Eine Datenbank, in der Gesundheitsinformationen von Menschen gesammelt werden. Das ist die Idee hinter der Software "mikropro health" der Firma Mikroprojekt aus Kaiserslautern. Alle Gesundheitsämter in RLP nutzen sie und arbeiten dabei mit sensiblen Daten, etwa welche Personen unter psychosozialen Erkrankungen leiden.
Noch bis September befindet sich die landesweite Ausspielung des Programms in einer Projektphase. In den vergangenen Monaten gab es allerdings Berichte über mutmaßliche Datenschutzprobleme.
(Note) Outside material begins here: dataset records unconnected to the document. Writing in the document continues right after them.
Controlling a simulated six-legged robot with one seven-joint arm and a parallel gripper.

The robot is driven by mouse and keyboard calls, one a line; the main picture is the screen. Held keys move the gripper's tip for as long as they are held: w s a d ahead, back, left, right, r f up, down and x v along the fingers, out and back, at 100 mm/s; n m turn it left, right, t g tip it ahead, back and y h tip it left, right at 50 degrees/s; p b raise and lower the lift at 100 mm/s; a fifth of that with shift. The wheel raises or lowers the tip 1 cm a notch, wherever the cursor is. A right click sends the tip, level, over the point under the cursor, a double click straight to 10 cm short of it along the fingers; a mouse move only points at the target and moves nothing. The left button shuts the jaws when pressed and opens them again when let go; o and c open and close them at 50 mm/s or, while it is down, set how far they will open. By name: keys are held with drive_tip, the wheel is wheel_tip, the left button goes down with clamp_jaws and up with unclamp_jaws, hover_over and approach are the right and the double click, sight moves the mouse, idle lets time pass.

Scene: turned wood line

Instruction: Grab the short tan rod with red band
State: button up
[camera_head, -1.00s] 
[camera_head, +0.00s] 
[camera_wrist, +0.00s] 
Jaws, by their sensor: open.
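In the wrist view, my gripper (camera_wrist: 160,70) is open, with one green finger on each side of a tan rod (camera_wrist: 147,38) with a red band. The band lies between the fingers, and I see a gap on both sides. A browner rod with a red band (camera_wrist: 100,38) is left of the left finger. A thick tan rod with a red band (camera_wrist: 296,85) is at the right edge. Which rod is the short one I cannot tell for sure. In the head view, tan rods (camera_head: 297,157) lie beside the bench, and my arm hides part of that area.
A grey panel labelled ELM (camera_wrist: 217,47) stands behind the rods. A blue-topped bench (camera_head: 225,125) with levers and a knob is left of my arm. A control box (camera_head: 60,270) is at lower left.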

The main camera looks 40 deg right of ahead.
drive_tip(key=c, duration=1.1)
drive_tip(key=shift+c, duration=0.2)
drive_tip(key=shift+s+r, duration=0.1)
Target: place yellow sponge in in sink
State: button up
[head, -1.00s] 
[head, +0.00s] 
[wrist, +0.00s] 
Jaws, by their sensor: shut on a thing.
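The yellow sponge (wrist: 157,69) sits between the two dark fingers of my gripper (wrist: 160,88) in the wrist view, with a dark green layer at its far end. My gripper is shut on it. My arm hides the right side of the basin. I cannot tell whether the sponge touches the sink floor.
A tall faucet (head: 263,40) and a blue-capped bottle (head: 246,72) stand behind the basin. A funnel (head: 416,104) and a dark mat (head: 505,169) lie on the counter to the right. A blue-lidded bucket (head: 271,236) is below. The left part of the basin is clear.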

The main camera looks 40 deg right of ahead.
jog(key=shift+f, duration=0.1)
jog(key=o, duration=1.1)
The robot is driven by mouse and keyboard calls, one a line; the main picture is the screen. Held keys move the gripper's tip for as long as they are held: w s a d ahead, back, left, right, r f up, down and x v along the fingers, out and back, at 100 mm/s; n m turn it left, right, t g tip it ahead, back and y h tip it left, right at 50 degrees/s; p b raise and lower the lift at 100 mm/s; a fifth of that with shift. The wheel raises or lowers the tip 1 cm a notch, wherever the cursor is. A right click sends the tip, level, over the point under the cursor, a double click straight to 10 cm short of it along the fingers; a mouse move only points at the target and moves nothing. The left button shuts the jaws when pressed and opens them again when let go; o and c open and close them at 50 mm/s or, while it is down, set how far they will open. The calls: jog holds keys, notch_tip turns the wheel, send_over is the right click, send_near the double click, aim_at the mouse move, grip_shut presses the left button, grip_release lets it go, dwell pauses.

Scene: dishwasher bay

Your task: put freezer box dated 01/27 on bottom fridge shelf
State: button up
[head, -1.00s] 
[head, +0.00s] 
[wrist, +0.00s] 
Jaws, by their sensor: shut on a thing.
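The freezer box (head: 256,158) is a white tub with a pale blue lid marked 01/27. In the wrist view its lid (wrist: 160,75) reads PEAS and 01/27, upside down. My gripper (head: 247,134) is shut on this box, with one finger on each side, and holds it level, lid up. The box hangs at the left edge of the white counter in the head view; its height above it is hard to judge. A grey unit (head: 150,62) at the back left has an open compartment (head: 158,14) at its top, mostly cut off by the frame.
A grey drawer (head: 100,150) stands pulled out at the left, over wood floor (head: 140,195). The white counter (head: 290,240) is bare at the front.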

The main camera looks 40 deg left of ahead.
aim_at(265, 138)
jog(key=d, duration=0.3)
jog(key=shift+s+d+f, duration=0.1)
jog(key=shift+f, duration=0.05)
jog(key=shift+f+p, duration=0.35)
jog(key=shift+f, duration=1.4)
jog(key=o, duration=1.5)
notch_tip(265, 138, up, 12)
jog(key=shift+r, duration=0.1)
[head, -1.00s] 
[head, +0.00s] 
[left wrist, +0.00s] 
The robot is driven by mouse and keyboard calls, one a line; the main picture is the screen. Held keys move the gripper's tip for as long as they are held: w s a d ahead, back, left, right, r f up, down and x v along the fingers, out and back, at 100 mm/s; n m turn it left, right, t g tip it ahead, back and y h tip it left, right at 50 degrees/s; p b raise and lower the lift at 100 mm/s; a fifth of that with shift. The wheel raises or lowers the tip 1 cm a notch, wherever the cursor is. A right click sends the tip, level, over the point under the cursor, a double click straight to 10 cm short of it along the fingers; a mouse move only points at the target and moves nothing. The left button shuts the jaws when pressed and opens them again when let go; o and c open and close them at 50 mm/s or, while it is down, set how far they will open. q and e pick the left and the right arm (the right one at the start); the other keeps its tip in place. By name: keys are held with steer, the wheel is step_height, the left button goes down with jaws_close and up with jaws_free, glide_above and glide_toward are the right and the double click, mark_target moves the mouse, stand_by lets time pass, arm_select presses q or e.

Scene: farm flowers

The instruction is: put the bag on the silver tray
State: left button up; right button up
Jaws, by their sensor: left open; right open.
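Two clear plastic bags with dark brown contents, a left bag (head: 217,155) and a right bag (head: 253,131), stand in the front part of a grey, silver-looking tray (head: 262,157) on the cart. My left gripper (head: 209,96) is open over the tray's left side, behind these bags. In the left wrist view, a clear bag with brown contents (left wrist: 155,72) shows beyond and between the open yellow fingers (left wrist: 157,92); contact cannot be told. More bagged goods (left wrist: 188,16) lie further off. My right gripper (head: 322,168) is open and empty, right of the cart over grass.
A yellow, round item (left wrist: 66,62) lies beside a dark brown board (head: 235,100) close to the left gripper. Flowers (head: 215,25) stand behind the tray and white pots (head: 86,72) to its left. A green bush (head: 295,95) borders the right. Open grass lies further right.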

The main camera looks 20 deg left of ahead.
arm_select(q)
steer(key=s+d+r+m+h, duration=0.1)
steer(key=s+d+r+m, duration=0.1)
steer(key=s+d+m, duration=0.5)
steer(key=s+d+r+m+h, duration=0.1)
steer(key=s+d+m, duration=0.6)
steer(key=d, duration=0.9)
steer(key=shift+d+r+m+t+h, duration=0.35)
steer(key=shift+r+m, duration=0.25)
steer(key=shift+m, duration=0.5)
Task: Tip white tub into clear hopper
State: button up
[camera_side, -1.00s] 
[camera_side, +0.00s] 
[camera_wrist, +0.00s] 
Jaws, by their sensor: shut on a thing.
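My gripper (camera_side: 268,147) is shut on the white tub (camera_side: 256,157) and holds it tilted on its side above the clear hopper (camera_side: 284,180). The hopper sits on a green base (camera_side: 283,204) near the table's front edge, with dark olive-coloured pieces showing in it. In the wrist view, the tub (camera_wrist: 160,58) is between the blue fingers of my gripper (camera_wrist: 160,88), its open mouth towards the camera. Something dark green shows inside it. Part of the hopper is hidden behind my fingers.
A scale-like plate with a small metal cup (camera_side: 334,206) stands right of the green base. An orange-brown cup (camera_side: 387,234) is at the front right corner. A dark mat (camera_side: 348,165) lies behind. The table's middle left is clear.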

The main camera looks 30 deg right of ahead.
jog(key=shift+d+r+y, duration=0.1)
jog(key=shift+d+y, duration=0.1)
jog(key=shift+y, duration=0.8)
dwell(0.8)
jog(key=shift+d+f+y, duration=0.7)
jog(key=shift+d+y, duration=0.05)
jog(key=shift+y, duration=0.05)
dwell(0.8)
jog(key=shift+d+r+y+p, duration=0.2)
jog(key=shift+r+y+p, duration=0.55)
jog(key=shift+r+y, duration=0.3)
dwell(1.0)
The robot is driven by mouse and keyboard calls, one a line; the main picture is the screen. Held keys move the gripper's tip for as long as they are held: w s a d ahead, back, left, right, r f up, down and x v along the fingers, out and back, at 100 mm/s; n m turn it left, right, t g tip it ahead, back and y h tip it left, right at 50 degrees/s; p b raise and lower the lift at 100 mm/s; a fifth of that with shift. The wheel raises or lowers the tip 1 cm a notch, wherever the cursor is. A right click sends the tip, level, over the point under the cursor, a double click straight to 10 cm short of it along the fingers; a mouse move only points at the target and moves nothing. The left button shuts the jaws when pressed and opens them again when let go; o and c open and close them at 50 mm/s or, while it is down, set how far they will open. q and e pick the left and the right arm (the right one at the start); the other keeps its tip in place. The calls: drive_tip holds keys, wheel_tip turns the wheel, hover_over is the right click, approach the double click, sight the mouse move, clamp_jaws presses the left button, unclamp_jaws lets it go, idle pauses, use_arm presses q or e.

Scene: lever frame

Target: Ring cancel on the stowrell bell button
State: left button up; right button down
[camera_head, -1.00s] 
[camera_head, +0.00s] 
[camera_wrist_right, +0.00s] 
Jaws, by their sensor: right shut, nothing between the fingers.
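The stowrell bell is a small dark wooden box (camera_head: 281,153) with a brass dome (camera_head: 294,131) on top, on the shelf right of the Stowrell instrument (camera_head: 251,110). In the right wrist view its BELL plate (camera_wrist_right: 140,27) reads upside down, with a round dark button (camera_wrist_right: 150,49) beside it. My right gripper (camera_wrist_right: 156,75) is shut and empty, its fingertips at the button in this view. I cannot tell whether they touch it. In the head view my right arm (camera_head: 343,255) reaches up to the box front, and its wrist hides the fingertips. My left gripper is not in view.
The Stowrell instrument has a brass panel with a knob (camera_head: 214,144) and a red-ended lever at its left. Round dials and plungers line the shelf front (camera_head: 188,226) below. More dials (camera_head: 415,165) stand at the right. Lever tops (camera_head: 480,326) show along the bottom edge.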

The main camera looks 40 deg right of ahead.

Unbefugte Einblicke in Gesundheitsdaten?
So berichtete "ZEIT Online" im November, einzelnen Mitarbeitenden der Gesundheitsämter sei es möglich, sensible Gesundheitsdaten von Menschen einzusehen, obwohl sie dazu gar keine Berechtigung hätten. Die Firma Mikroprojekt bestreitet das auf SWR-Anfrage: "Das war noch nie möglich, sofern die Rechte innerhalb der Software richtig eingestellt sind." Die Firma schreibt weiter: "Bei der Eingabe ist natürlich zu beachten, dass die Daten korrekt eingegeben werden, das heißt nur in die vorgesehenen Masken."
Dem SWR vorliegende Informationen zeigen allerdings, dass es tatsächlich Probleme mit Zugriffsberechtigungen gab und dass diese bis März dieses Jahres bestanden. Erst ein Update konnte Abhilfe schaffen. Das bestätigt das rheinland-pfälzische Gesundheitsministerium dem SWR.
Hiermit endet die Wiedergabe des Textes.